Request | Would you pull out every line of the material that contains the string "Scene"?
◇ ◇ ◇
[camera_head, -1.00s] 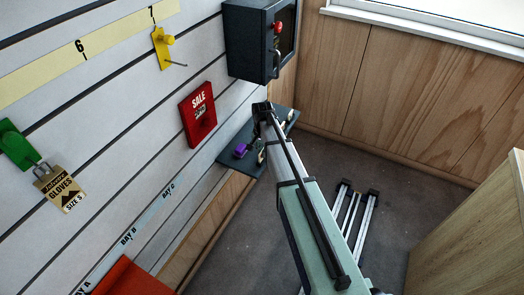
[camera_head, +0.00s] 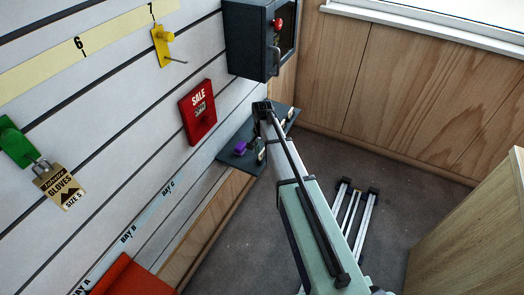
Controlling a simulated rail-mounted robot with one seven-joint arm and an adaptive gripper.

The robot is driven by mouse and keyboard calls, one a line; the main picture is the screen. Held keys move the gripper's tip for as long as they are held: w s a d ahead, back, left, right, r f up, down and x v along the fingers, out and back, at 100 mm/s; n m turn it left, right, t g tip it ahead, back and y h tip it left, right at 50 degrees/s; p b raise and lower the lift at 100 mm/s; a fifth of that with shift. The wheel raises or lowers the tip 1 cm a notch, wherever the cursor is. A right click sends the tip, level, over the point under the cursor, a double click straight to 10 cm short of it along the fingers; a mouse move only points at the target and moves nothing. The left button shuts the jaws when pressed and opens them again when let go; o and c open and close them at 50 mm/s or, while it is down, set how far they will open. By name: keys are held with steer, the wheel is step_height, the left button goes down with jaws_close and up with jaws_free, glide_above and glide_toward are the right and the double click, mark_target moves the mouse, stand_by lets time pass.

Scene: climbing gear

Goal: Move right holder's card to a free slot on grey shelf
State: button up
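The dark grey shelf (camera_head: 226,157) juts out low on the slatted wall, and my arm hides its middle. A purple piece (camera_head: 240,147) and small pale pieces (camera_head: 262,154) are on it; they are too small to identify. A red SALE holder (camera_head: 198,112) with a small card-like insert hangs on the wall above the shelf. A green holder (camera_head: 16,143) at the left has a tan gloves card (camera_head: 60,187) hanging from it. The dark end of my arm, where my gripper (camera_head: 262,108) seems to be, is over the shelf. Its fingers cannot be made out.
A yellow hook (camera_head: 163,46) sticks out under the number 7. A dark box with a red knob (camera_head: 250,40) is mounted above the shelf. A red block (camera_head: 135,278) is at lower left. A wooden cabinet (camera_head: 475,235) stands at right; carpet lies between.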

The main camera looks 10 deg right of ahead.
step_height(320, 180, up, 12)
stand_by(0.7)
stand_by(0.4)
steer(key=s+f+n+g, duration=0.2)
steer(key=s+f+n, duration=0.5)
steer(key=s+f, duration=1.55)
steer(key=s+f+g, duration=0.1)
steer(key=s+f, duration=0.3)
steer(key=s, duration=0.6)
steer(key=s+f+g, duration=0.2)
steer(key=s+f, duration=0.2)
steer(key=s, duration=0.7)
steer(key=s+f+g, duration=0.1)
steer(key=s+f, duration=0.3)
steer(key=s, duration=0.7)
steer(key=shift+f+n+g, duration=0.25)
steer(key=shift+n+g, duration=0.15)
◇ ◇ ◇
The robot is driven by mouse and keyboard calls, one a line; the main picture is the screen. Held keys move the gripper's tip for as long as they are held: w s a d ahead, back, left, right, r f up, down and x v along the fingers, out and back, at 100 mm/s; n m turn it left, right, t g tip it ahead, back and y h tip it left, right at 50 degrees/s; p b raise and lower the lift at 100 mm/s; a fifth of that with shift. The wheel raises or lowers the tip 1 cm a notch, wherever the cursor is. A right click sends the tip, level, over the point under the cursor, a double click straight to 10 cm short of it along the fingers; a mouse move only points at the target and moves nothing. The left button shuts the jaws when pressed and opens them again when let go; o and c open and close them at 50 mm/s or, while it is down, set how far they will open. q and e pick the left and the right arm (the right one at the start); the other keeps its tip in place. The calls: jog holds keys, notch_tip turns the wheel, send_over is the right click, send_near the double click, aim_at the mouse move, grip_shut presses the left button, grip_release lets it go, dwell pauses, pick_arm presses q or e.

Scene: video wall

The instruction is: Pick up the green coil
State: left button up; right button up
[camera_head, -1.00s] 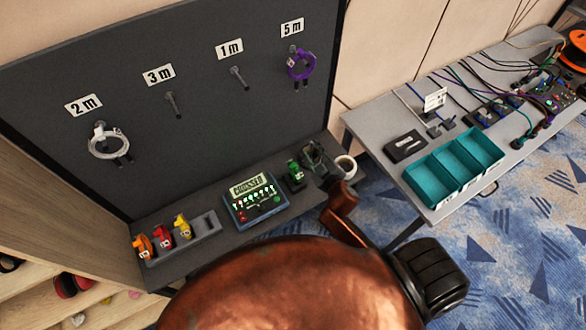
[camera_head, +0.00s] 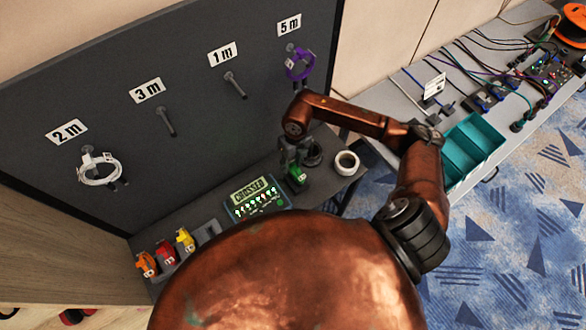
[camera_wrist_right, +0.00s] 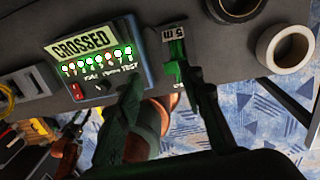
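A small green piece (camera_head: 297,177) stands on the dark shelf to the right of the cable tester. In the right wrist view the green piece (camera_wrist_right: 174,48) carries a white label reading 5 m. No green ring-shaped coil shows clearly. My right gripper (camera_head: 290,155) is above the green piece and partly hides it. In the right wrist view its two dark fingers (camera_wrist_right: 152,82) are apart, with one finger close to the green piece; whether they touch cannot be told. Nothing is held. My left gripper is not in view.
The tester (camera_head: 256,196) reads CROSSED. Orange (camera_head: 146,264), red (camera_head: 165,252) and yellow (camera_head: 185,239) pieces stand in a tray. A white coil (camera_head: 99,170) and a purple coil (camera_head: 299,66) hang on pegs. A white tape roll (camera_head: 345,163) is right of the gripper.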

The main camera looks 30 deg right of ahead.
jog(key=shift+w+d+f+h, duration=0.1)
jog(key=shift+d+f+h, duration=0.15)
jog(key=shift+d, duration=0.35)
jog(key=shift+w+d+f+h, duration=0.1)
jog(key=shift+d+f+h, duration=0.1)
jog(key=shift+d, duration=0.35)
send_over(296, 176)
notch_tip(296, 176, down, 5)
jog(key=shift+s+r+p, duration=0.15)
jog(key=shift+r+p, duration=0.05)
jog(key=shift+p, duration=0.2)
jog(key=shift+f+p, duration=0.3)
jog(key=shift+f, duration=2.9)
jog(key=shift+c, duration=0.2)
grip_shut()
◇ ◇ ◇
Correct output |
Scene: climbing gear
Scene: video wall

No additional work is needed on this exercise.